The Pathfinder Card game, Rise of the Runelords. It wasn’t my own game, but rather one belonging to a local gaming group, so it had several expansions in it as far as I am aware. We played for approximately 45 minutes, finishing quickly due to a couple of very lucky draws and getting the henchmen within the first 3 cards in 4 or 5 of the 8 locations.
I played as the female human sorceress, ending up with an odd affinity for Blessings as I managed to draw all of mine and burn through nearly an entire location deck in a single turn (And still not hitting the henchman).
In a nutshell, the game runs incredibly quickly and tightly. I would describe it as the lovechild of Pathfinder and Munchkin, and for me personally it was more fun than either standalone game. In the interest of full disclosure, I am not a fan of Pathfinder, for a variety of reasons but most of them stemming down to it being based on D&D 3.5, a system I have long since lost my rose-colored glasses for in favor of D&D 4e.
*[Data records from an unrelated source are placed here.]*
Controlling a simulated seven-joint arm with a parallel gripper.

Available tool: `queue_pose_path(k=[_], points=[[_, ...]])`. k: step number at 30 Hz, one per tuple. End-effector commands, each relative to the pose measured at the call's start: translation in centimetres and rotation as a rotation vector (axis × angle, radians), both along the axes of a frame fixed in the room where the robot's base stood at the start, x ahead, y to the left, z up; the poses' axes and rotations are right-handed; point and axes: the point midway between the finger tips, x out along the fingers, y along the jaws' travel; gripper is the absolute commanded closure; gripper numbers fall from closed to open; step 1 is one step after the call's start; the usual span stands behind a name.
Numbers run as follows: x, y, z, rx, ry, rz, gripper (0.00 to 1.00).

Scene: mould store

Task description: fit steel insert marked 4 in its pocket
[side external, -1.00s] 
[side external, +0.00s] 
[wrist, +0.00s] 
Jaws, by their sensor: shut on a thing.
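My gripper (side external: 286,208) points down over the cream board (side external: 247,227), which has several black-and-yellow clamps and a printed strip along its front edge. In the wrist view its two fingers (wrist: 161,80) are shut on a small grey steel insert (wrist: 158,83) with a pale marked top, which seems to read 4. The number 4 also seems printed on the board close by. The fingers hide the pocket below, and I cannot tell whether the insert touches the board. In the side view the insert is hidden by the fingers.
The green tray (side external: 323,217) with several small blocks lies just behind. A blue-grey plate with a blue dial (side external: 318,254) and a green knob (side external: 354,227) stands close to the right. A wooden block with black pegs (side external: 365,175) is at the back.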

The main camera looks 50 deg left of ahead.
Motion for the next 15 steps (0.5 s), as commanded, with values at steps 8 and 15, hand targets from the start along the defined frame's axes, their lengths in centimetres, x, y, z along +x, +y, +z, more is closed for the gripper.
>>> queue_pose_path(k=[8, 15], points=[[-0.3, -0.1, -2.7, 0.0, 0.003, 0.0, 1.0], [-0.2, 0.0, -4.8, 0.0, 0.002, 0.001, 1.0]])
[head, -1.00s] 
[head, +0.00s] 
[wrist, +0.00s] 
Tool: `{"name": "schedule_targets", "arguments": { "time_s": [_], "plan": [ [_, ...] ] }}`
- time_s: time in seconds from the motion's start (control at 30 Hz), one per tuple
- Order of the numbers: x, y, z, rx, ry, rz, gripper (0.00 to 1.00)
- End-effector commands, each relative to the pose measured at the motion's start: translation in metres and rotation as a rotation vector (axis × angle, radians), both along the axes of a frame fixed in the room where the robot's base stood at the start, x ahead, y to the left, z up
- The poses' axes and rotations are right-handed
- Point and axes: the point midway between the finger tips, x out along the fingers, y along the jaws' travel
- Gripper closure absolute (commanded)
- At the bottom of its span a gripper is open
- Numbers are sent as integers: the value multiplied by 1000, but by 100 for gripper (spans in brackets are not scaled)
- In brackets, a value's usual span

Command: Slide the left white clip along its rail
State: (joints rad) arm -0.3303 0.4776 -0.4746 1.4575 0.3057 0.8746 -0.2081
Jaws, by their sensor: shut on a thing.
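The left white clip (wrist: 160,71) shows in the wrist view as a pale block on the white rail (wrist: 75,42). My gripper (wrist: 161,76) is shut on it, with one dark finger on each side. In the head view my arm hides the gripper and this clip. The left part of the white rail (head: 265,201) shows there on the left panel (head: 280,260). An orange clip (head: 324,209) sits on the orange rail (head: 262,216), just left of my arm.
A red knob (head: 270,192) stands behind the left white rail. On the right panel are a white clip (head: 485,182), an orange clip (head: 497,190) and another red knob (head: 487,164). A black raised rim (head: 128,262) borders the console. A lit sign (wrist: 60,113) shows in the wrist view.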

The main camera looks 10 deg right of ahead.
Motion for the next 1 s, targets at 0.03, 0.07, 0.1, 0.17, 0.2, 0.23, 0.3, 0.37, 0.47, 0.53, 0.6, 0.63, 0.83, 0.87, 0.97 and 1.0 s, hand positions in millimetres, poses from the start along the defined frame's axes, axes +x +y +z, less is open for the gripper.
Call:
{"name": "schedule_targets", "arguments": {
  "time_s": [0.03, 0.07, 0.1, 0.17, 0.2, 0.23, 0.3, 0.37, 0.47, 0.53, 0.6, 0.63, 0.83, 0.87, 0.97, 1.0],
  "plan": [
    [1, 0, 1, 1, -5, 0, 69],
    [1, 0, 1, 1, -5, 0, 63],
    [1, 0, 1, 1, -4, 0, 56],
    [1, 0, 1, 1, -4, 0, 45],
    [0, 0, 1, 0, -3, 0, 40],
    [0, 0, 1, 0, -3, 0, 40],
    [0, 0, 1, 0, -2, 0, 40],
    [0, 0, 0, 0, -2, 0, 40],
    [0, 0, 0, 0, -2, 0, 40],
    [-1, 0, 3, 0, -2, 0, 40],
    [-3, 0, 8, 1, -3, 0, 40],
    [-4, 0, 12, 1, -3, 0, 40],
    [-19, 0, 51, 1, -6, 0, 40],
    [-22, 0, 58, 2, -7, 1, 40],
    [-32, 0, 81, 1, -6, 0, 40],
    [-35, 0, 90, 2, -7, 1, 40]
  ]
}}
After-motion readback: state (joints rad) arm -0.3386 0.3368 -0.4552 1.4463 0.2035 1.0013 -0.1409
However, this was a fun, quick game that managed to incorporate cards into an RPG format, and while it still felt like more of a game than an RPG, I think this plays to it’s strengths, since I could easily see this being something you and your buddies pick up before a full RPG session, or as a more serious game between rounds of Carcassonne or Settlers of Catan. It has a surprising amount of depth, but doesn’t drown you in it either.
I have to say I really, really like the system it has for acquiring cards and defeating monsters. Condensing the myriad of skill checks and such to the basic 6 stats and a small handful of skills was really nice, as it helped condense the entire character sheet to something that can fit on a single card (Although Paizo’s full-page sheet that lets you track what’s in your entire deck is incredibly helpful, especially if your group and their decks varies from game to game).
While the “Flip a card and resolve the encounter” bit wasn’t too novel (Not a bad thing though. See: Munchkin), I really liked the touch of trying to corner the villain. If you uncover the villain before you “close” the other locations, the villain will escape to an unclosed location, even if you successfully beat him. This also increases the number of encounters in all of the unclosed locations, which feels fairly cinematic as well (The villain goes about stirring up more trouble).
The RPG element with advancements and such was nice, even if there were still some (imo) “trap” choices. Some options, like increasing your hand size or enabling you to automatically “recharge” cards (When a card is used, it’s normally discarded. Bad news, since your deck is essentially your hitpoints. Recharging means instead of discarding the card, place it on the bottom of your deck) are no-brainer choices, while others like getting a +1 bonus to an Attribute your character has only a d4 in is fairly useless. Most skill checks hover in the neighborhood of 6-8 from what I saw, so even a +1 would mean that d4 would likely still be unable to hit the target. Still, the optimal choices are very apparent, nowhere near the Ivory Tower nonsense you find with feat and class choices in 3.5, and to a lesser extent in Pathfinder.
I would highly recommend this game, particularly if your group likes D&D-style games, persistent characters, and RPGs. I’m planning on putting this on my long wishlist of games to get, and look forward to seeing what other expansions get released as well.